Foi justamente as atividades didáticas de Monteiro que fizeram ele elaborar para a série um formato praticamente único na cena clássica, fazendo com que estes recitais sejam precedidos por uma breve apresentação de jovens pianistas, todos na faixa dos vinte anos (alguns ainda realizando seus estudos). “A idéia de fazer uma abertura antes do recital tem muito a ver com meu perfil profissional, com minha preocupação com a formação dos jovens. Existem muitos talentos que se perdem inclusive por falta de oportunidades, pois se é difícil para um pianista renomado conseguir se apresentar solo, imagine para alguém que está começando”.

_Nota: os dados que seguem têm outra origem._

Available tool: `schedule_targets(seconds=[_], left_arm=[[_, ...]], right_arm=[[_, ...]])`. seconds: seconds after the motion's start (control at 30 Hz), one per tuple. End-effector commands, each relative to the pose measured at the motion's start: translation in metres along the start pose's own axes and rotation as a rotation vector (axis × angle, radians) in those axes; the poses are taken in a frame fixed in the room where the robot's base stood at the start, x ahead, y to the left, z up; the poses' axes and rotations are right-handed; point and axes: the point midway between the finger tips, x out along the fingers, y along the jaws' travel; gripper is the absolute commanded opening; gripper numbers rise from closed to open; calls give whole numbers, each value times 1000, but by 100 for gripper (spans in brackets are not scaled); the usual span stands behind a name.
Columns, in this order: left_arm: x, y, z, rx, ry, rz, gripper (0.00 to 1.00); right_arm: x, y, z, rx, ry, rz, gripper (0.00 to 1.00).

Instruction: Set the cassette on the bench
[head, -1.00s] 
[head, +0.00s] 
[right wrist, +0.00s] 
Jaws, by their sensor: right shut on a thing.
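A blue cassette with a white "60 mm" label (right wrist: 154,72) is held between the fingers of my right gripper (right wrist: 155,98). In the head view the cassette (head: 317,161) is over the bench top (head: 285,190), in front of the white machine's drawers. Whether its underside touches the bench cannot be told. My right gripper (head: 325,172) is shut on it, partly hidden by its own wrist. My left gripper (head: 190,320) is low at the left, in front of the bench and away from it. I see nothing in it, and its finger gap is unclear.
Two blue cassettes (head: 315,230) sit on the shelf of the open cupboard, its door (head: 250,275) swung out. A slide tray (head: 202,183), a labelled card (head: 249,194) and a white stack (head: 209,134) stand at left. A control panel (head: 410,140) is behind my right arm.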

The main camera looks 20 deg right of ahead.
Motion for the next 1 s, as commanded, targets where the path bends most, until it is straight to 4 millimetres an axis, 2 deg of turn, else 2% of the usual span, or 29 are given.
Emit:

O formato proposto é comum na cena pop, onde os shows de grandes bandas são precedidos por aberturas de grupos iniciantes que, eventualmente, tornam-se bandas grandes, que por sua vez passam a convidar outras bandas iniciantes para abrirem seus shows, estabelecendo um círculo virtuoso que ajuda a mover a economia deste segmento. No caso da música clássica a adoção deste formato não é factível em muitos de seus tipos de espetáculos, já que a infra-estrutura de uma orquestra, ou de uma ópera, é em si grande e dispendiosa. A música de câmara é, talvez, o lugar ideal para este formato, mas mesmo assim este tipo de ação é virtualmente inexistente, dificultando ainda mais o início de carreira de um músico.
Na fogueira
Existe situação mais tensa do que subir ao palco e dar conta de todo um recital sozinho? Aparentemente não. Mas o que você acha de abrir a apresentação de seu principal mestre e mentor? Ou então tocar antes de um pianista que é considerado um dos melhores músicos da atualidade, tal como é o caso de Nelson Freire? As palavras “responsabilidade” e “honra”, precedidas por adjetivos como “grande” e “enorme” são os termos comuns que todos os jovens pianistas envolvidos no projeto utilizaram para definir seus sentimentos nestes dias que precedem suas apresentações.
Alunos do pianista Eduardo Monteiro, os jovens Leonardo Hilsdorf, Juliana D’Agostini, Cristian Budu e Érika Ribeiro terão, até o presente momento, a grande oportunidade de suas carreiras. Isto ocorre não apenas por seus nomes figurarem ao lado de músicos já consagrados, mas também pelo enorme desafio musical eles enfrentarão, já que eles escolheram para suas apresentações peças de alto nível técnico e interpretativo, que bem poderiam figurar no programa dos pianistas que estão preludiando. Não é coincidência que obras do compositor húngaro Franz Liszt – famoso pelo virtuosismo de sua escrita – estão presentes em quase todas as aberturas.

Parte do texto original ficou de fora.